For a time Nick Wilson was the most powerful man on the planet, a superhero who didn’t need to bother keeping his identity concealed. That all ended when his powers suddenly disappeared. He now scrapes a living pretending to be a Nick Wilson lookalike, so will an offer from an old enemy prove to be his saving?

Eddie Gorodetsky and Marc Andreyko don’t take the obvious route. While this is certainly a tale of redemption, it doesn’t come via Nick’s powers being restored as randomly as they departed. He’s a nice enough guy, if broke, and hasn’t used the lack of what he once had to institute a self-pity party.
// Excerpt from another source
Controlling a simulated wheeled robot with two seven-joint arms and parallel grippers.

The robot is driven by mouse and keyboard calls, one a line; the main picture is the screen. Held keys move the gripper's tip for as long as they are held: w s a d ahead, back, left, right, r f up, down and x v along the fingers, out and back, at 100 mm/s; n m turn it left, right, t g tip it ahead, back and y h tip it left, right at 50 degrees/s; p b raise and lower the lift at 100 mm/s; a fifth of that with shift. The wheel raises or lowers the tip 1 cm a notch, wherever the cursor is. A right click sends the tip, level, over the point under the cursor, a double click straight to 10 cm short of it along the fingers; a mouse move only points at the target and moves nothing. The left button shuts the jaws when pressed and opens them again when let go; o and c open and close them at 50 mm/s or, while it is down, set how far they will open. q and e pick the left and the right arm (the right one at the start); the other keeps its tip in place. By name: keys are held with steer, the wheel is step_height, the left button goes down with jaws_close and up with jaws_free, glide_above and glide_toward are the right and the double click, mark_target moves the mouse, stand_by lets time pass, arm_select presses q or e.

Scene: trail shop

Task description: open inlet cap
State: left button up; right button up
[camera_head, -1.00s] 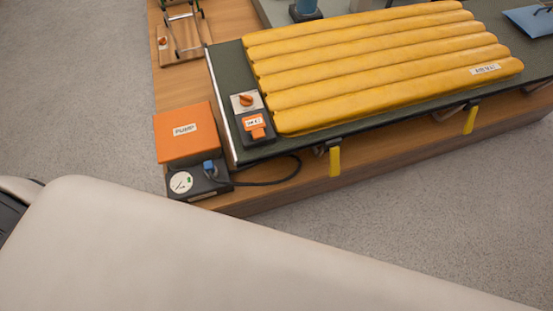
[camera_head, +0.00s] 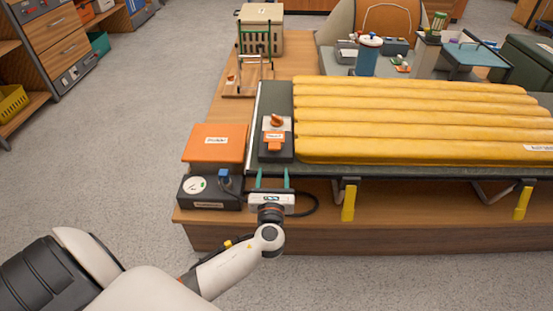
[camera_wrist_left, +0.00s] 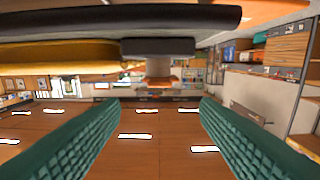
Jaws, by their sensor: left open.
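The yellow air mattress (camera_head: 410,120) lies inflated on a dark green bench mat. At its left end is a dark inlet block (camera_head: 276,155) with a white plate, an orange knob (camera_head: 277,119) and a labelled orange cap (camera_head: 273,144), which looks shut down flat. My left gripper (camera_head: 272,178) is open and empty, its two green fingers pointing at the block from the near side, apart from the cap in the picture. In the left wrist view, the open fingers (camera_wrist_left: 160,115) frame a small orange part (camera_wrist_left: 160,82), which seems to be the cap. My right gripper is not in view.
An orange pump box (camera_head: 217,143) and a gauge box (camera_head: 207,192) with a blue plug stand left of the block. A black hose runs near my gripper. Yellow-handled clamps (camera_head: 349,202) hang at the bench's front edge. Floor in front is free.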

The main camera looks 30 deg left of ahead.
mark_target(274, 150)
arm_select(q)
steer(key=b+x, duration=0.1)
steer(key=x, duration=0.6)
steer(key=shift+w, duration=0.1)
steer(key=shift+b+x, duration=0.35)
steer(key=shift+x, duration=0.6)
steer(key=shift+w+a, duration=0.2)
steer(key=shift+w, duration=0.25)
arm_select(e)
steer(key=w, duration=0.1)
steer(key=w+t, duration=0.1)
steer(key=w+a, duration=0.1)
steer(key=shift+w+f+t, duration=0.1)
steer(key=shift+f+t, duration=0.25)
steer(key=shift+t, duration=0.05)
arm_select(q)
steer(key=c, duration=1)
In terms of personality he’s not that far removed from the Dude in The Big Lebowski, drifting along in a cloud of weed content to let life happen to him, and although there’s a bigger plot, much of The Further Adventures concerns following Nick around day to day. Both Stephen Sadowski and Ian Churchill are very good at drawing this, and then occasionally dropping in shots of Nick back in the day as the costumed saviour, this in various styles. Sadowski draws four chapters of five very nicely, but Churchill’s responsible for the multiple inventive pastiche covers seen on the front cover.

Seasoned superhero readers may expect that there’s a super-villain kick in the teeth waiting somewhere along the way. There isn’t. Gorodetsky and Andreyko keep this more or less real world, and if there were superheroes in the real world their living would be earned via merchandising, not financed by billionaire playboys. We’re given five engaging chapters of sitcom reality, and they’re the real deal, smart, funny and with a killer ending, so The Further Adventures of Nick Wilson is well worth picking up. Middle-aged men with a paunch is the target audience, and God knows the world isn’t short of them.

Unusually, the back of the comic pages from the original floppies have been retained, and they’re an interesting insight into whatever Gorodetsky and Andreyko had on their minds, and how it tied into a particular chapter. We have some music recommendations, thoughts on school reunions, Gorodetsky’s anecdotes about writing for TV, and plenty more, all of it interesting and worth reading even without being placed in world balloons.